Chart Confirms Acceleration Across All Structures
Both SASB (Single-Asset, Single-Borrower) debt and ABS (Asset-Backed Securities) are climbing rapidly, with combined 2025 projections reaching nearly $30 billion. BofA estimates there's already $49 billion in data center ABS and CMBS in existence, creating an increasingly leveraged financing ecosystem around digital infrastructure.
Why the Debt Surge Is Happening Now
Several forces are converging to create this explosion:
AI hardware demand has reached historic highs, with GPUs and accelerators in short supply pushing operators to build faster. Next-generation AI data centers often need 200 to 600+ megawatts per site, driving massive upfront capital needs.

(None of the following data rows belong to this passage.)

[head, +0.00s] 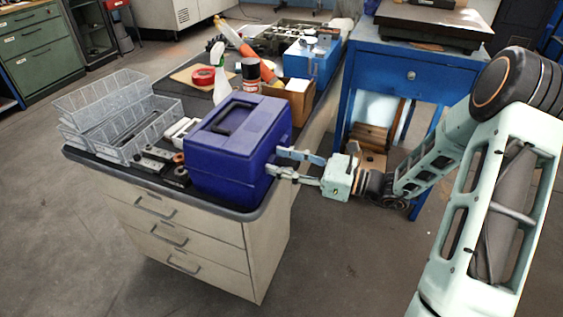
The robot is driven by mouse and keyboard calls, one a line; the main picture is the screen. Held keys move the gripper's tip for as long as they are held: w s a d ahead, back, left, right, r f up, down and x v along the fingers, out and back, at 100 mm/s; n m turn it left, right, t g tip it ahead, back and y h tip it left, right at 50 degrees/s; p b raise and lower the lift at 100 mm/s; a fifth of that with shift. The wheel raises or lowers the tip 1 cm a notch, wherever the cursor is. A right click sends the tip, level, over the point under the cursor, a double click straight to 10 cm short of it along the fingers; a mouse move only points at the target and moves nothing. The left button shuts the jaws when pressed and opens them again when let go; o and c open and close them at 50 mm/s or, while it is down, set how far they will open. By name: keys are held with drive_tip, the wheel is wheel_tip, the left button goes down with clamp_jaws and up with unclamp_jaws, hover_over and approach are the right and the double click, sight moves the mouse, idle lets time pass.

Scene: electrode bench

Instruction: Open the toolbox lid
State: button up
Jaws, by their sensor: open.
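The toolbox (229,158) is a dark blue box at the near right corner of the bench. Its lid (236,122) is closed, with a dark handle (221,117) on top. My gripper (275,161) comes in from the right with its two fingers apart, at the toolbox's right side. The fingertips are close to that side, one above the other in the picture. I cannot tell whether they touch the box. No latch can be made out.
Grey wire baskets (115,112) and small metal parts lie left of the toolbox on the bench (72,152). A spray bottle (221,80), a dark can (251,76) and a cardboard box (299,101) stand behind it. A blue table (412,72) stands at the back right.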

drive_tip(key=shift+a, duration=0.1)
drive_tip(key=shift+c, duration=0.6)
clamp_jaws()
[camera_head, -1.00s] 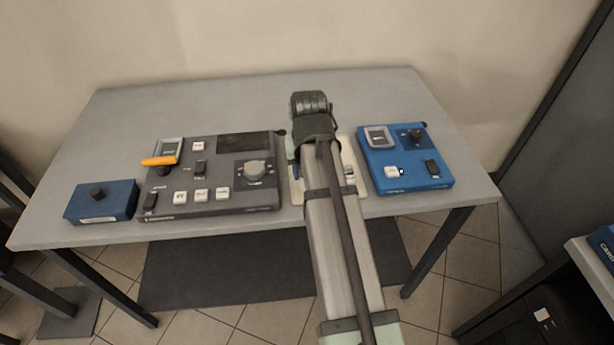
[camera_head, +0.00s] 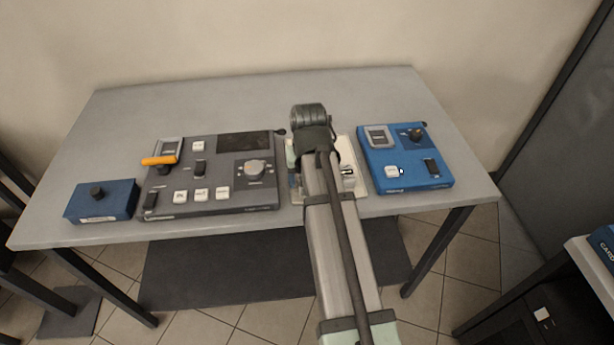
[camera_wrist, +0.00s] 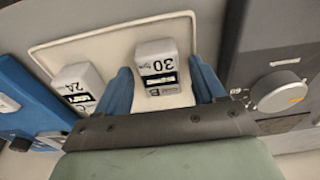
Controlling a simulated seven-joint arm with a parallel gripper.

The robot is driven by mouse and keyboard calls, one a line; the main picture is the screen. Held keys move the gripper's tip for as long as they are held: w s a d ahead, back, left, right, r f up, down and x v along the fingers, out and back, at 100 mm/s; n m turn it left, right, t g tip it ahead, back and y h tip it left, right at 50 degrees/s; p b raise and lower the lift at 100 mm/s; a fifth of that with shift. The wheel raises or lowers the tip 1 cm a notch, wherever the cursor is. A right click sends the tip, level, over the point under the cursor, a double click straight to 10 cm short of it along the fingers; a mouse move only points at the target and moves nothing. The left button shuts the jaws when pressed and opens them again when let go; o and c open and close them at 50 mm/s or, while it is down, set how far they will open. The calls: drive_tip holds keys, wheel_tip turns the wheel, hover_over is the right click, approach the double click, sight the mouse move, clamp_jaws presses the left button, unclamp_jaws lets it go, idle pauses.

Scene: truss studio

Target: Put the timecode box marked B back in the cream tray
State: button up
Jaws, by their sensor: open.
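The timecode box marked B (camera_wrist: 158,72) is white with a dark display and the number 30. In the wrist view it is within the outline of the cream tray (camera_wrist: 108,46), between the blue fingers of my gripper (camera_wrist: 160,66). The fingers are open, one on each side of the box, with a gap at the right finger. I cannot tell whether the box touches the tray floor. A second white box (camera_wrist: 77,82) marked 24 is in the tray to the left. In the head view my arm hides box B and much of the tray.
A dark grey control panel (camera_head: 215,180) with an orange-handled lever (camera_head: 160,160) stands left of the tray. A blue panel (camera_head: 405,158) stands close on its right. A small blue box with a knob (camera_head: 102,200) is at the far left. The back of the table (camera_head: 240,105) is clear.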

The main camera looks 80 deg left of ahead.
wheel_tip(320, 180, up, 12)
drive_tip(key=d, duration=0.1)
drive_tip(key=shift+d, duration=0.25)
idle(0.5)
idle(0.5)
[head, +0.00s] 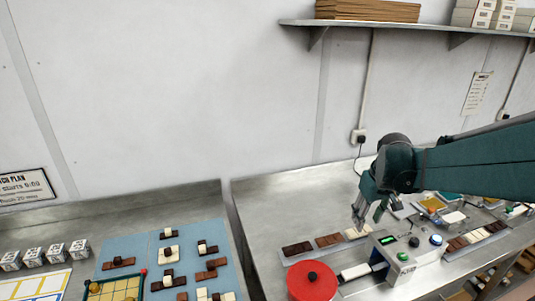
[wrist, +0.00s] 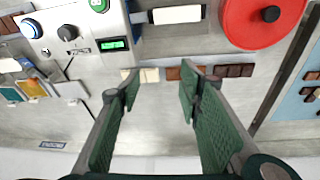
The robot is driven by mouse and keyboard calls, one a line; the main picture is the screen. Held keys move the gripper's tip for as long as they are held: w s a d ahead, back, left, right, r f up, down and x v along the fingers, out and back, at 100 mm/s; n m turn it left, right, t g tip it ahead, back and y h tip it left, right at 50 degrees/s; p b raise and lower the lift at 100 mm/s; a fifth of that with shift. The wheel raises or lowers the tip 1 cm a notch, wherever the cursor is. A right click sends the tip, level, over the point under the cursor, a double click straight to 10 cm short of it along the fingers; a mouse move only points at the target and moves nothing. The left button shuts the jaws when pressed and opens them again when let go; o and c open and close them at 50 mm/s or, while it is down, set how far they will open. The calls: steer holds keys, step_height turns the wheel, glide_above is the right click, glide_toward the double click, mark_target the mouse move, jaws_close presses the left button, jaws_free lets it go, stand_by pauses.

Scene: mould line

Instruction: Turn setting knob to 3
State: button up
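The setting knob (wrist: 68,33) is a small black dial on the white face of a control box (wrist: 80,20), between a blue button and a green button. The knob also shows in the head view (head: 414,241). Numbers around it are too small to read, so I cannot tell its setting. My gripper (wrist: 151,85) is open and empty, its two green fingers apart. In the wrist view the knob lies to the left of and beyond the fingertips. In the head view my gripper (head: 367,215) hangs behind and left of the box, apart from it.
A lit green display (wrist: 114,44) is on the box. A red round disc (head: 312,281) stands left of it. Chocolate bars (head: 327,241) lie in a row near my gripper. Blue mats with chocolate pieces (head: 170,252) are on the left bench.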

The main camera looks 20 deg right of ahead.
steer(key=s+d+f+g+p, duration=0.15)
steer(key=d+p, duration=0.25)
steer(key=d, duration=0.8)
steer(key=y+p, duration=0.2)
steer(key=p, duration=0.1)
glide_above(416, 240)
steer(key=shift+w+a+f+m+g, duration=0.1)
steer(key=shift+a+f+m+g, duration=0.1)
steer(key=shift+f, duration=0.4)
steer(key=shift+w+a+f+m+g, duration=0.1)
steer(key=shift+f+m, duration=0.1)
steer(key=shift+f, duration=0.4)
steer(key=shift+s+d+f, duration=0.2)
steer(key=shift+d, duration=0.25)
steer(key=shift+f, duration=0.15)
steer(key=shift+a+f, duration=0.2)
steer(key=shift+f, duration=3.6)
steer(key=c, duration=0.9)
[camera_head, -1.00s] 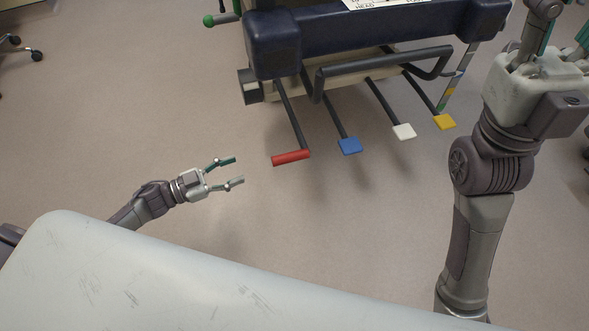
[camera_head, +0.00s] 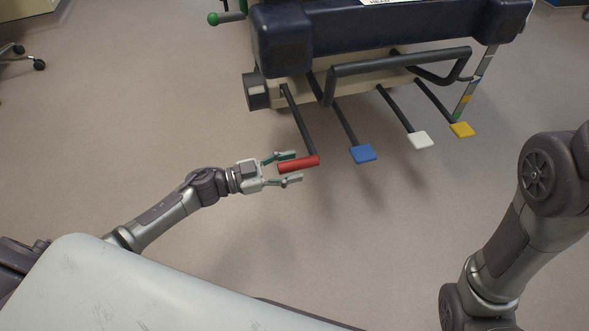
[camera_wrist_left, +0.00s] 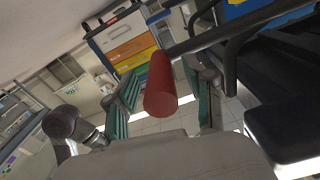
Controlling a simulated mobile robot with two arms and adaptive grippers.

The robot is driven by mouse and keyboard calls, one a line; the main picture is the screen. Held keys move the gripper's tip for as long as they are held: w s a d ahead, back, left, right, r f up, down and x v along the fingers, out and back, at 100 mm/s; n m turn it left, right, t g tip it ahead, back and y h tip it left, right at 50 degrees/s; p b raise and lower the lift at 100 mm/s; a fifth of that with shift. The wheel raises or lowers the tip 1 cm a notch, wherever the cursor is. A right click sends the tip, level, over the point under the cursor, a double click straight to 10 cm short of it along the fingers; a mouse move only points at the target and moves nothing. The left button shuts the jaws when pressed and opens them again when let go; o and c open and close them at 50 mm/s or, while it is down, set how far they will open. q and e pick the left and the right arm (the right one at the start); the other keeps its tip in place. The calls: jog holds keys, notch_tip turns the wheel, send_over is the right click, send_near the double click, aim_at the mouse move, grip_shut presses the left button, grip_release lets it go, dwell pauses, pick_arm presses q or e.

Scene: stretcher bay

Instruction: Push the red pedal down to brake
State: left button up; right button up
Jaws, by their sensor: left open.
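The red pedal (camera_head: 299,164) is a red bar at the end of a dark lever hanging from the stretcher (camera_head: 380,40). My left gripper (camera_head: 290,168) is open, with its fingers pointing right at the pedal's left end. In the head view one finger shows above and one below that end. In the left wrist view the red pedal (camera_wrist_left: 161,86) shows between the two green-padded fingers. I cannot tell whether either finger touches it. Only links of my right arm show; its gripper is out of view.
A blue pedal (camera_head: 362,153), a white pedal (camera_head: 420,140) and a yellow pedal (camera_head: 462,130) hang in a row to the right of the red one. A dark bent bar (camera_head: 400,62) runs above them.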

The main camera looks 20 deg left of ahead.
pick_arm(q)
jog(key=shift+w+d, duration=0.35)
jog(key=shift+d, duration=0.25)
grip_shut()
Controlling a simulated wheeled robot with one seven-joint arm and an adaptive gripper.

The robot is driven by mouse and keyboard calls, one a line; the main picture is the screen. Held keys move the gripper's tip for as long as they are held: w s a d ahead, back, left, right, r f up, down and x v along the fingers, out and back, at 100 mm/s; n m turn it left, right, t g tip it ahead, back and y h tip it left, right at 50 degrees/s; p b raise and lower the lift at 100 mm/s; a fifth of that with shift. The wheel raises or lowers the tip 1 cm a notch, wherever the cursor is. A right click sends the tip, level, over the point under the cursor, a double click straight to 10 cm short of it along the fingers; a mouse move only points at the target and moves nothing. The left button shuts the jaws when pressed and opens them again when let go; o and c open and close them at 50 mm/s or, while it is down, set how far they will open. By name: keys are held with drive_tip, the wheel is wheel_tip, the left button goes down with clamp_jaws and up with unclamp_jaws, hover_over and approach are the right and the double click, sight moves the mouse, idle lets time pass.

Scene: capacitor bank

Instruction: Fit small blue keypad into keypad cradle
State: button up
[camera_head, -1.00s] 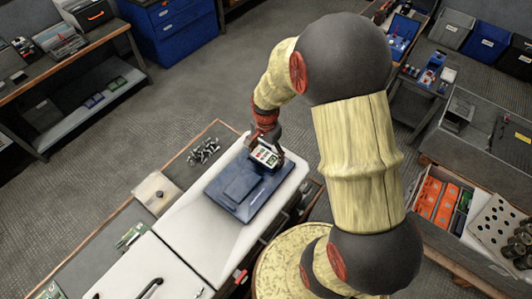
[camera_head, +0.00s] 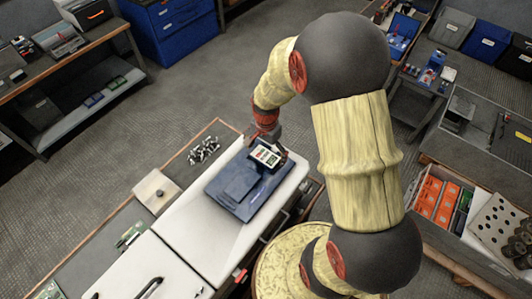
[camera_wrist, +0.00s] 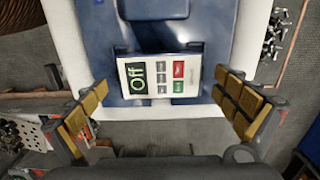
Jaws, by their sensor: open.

Construction and land costs are climbing in key US markets where suitable sites are scarce. Despite higher interest rates, investor confidence remains strong because lenders view data centers as stable assets with clear long-term demand.
What This Means for the AI Ecosystem
The numbers reveal something crucial: AI progress is no longer constrained by algorithms—it's constrained by physical infrastructure capacity. Record debt issuance suggests AI build-outs will accelerate further in 2025, operators may take on higher leverage risks, power grid limitations will become critical, and the financing model is becoming more aggressive and complex.